++++ Provided data

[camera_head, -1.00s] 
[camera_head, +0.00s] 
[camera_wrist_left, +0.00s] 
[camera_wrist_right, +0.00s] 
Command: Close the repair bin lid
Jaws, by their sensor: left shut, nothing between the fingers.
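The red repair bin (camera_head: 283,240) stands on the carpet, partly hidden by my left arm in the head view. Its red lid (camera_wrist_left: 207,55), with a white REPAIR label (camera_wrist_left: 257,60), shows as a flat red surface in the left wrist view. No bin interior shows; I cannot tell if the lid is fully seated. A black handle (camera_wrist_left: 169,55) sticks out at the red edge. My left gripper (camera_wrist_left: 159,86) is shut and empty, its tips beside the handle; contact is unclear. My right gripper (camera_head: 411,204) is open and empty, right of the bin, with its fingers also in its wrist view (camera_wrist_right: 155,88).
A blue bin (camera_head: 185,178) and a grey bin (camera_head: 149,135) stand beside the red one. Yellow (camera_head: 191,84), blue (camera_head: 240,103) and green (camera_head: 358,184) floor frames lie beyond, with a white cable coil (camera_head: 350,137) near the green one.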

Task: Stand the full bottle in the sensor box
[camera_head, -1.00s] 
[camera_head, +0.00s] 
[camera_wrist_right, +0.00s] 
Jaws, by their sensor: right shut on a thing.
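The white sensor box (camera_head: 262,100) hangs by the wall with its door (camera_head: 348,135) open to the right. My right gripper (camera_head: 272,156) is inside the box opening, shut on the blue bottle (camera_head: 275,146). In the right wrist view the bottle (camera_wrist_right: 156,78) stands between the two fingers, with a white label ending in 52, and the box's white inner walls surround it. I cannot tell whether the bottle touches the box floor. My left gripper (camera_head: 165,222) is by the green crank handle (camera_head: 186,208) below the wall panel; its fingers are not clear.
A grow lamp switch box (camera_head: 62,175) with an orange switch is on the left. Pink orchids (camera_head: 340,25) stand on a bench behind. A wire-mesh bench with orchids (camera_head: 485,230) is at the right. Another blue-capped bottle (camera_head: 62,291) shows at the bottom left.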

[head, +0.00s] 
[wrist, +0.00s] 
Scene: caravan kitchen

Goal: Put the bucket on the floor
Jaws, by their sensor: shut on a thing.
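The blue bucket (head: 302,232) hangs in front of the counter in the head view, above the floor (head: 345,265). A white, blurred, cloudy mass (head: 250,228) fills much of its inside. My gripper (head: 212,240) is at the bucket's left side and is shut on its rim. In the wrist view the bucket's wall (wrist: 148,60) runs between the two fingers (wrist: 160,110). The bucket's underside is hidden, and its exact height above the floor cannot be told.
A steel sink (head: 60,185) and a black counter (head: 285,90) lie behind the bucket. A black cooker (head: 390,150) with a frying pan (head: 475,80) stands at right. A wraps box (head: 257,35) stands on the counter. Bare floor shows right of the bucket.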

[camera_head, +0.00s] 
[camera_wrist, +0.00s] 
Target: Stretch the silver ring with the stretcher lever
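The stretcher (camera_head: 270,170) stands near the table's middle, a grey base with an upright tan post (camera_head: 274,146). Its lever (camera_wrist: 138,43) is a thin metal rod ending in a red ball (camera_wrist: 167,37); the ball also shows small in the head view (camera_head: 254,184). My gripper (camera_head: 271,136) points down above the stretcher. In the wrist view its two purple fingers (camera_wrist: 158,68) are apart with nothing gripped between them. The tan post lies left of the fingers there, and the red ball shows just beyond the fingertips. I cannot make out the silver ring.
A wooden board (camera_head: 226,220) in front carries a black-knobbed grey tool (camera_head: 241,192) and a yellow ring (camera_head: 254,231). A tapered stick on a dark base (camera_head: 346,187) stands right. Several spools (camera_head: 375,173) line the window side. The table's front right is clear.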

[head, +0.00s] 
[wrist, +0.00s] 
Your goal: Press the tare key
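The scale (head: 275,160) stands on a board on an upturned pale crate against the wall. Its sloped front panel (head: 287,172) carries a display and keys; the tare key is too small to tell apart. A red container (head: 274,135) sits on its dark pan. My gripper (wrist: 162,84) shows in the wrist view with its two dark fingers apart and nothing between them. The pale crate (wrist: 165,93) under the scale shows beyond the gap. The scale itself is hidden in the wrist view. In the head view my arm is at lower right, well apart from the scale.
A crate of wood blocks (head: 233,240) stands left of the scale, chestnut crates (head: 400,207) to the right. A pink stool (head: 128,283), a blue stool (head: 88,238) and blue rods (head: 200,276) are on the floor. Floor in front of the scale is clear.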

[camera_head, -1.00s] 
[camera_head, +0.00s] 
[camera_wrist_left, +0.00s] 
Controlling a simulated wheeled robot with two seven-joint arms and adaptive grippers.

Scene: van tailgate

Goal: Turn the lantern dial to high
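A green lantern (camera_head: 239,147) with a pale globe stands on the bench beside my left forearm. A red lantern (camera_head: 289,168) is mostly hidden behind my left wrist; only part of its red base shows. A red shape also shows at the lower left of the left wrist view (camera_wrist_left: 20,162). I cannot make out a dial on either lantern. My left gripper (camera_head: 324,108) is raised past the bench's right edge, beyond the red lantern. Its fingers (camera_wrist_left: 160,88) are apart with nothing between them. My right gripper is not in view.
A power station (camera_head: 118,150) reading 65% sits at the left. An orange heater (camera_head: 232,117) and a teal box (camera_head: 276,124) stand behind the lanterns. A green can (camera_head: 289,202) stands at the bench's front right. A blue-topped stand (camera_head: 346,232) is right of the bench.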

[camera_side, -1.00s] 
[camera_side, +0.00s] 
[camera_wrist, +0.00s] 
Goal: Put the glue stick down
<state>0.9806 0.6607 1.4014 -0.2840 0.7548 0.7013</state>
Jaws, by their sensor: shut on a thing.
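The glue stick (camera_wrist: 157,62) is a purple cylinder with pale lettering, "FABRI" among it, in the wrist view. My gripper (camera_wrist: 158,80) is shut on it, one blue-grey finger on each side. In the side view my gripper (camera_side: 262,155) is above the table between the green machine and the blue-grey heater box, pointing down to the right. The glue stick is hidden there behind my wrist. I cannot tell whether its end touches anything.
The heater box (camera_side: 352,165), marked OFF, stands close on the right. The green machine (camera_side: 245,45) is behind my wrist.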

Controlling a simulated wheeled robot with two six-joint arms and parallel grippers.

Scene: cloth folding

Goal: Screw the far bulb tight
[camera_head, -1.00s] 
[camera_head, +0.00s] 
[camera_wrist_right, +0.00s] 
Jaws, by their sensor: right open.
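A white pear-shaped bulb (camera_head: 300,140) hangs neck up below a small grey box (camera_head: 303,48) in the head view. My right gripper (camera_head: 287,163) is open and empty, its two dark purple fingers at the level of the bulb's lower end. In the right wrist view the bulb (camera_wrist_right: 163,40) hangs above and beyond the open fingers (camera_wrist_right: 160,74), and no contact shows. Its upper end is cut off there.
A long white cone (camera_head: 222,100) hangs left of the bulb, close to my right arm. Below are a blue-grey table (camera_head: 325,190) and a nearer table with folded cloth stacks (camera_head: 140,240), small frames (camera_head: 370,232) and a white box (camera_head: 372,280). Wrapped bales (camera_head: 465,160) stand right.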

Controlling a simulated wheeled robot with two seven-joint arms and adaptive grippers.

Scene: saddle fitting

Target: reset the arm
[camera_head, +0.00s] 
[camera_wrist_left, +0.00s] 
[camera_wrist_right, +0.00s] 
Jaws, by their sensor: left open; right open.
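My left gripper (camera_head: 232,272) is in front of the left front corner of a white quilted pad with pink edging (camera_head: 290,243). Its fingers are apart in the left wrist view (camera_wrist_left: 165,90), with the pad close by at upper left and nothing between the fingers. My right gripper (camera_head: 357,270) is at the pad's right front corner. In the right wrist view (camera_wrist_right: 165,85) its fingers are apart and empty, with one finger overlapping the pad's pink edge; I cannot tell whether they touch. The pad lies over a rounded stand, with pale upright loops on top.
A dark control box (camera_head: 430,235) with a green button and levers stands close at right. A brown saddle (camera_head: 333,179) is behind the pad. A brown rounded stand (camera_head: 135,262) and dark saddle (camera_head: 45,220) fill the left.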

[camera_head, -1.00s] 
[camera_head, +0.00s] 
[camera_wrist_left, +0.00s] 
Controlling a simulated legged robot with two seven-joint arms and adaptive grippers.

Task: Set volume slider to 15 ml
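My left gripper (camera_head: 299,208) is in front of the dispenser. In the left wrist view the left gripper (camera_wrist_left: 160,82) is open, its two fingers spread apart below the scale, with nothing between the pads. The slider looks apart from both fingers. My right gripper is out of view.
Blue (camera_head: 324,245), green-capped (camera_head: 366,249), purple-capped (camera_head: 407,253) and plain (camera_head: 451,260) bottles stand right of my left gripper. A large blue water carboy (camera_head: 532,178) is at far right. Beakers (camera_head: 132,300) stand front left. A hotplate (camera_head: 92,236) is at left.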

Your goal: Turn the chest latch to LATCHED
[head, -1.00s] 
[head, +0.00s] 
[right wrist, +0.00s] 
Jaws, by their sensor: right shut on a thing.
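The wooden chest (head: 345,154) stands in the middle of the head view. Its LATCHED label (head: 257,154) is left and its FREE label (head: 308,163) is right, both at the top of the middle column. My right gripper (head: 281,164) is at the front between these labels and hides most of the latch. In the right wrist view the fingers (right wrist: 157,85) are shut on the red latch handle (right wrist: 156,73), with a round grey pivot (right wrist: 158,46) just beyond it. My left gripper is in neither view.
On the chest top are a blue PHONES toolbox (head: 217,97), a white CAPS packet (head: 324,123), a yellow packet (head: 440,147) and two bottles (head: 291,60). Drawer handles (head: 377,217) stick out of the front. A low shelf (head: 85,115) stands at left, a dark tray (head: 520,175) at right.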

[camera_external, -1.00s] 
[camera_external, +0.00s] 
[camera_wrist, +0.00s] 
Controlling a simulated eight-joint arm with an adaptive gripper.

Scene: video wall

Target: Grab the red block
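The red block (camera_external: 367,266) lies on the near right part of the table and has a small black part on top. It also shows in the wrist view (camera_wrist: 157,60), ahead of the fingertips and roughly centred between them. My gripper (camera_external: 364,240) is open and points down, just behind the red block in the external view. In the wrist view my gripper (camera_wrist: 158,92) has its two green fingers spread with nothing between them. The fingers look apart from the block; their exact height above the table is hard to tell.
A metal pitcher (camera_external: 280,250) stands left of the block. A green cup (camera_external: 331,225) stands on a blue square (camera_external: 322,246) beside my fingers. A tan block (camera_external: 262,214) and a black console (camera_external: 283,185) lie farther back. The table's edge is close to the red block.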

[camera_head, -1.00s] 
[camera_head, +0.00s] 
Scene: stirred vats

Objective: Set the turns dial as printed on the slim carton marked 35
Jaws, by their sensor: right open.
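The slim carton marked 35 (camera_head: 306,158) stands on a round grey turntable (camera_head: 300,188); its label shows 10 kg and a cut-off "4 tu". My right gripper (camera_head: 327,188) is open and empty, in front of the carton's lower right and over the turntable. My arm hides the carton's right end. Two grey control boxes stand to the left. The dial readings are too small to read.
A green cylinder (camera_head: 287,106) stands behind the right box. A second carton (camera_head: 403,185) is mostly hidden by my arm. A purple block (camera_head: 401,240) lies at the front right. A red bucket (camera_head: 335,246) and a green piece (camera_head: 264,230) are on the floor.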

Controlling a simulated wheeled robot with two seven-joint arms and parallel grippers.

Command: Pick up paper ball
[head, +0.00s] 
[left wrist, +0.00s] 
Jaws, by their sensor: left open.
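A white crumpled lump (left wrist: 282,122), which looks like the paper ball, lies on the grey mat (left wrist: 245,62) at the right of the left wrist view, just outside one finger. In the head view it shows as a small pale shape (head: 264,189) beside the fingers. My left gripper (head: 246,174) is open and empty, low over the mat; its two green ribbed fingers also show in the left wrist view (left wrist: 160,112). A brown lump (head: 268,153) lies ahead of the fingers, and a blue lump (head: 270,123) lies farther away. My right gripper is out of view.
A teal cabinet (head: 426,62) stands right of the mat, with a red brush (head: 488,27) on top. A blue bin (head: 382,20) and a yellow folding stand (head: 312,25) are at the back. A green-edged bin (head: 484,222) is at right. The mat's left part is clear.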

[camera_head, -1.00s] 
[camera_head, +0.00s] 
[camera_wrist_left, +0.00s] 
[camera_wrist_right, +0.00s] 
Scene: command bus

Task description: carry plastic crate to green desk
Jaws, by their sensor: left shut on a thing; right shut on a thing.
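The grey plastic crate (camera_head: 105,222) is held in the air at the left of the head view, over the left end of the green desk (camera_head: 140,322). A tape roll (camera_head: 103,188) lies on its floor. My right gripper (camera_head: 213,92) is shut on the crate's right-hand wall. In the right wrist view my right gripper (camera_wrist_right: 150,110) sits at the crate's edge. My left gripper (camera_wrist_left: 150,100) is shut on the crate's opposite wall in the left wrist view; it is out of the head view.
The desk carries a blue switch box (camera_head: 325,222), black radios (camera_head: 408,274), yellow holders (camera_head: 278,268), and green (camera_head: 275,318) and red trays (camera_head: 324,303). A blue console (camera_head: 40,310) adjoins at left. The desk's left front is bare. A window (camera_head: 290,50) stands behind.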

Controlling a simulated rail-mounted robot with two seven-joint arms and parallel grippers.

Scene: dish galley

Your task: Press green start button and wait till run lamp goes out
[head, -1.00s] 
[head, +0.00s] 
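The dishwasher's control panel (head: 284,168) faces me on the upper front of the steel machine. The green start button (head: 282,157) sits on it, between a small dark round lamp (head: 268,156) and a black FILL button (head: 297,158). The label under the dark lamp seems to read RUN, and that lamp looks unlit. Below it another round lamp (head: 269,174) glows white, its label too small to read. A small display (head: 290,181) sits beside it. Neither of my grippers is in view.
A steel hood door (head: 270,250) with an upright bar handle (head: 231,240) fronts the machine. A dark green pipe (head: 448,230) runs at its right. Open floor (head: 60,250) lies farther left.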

++++++++

> _Written exercise_: Go through the listing above and locate each line that holds the word "robot". Copy those lines.

> _The response_:
Controlling a simulated wheeled robot with two seven-joint arms and adaptive grippers.
Controlling a simulated wheeled robot with two six-joint arms and parallel grippers.
Controlling a simulated wheeled robot with two seven-joint arms and adaptive grippers.
Controlling a simulated legged robot with two seven-joint arms and adaptive grippers.
Controlling a simulated wheeled robot with two seven-joint arms and parallel grippers.
Controlling a simulated rail-mounted robot with two seven-joint arms and parallel grippers.

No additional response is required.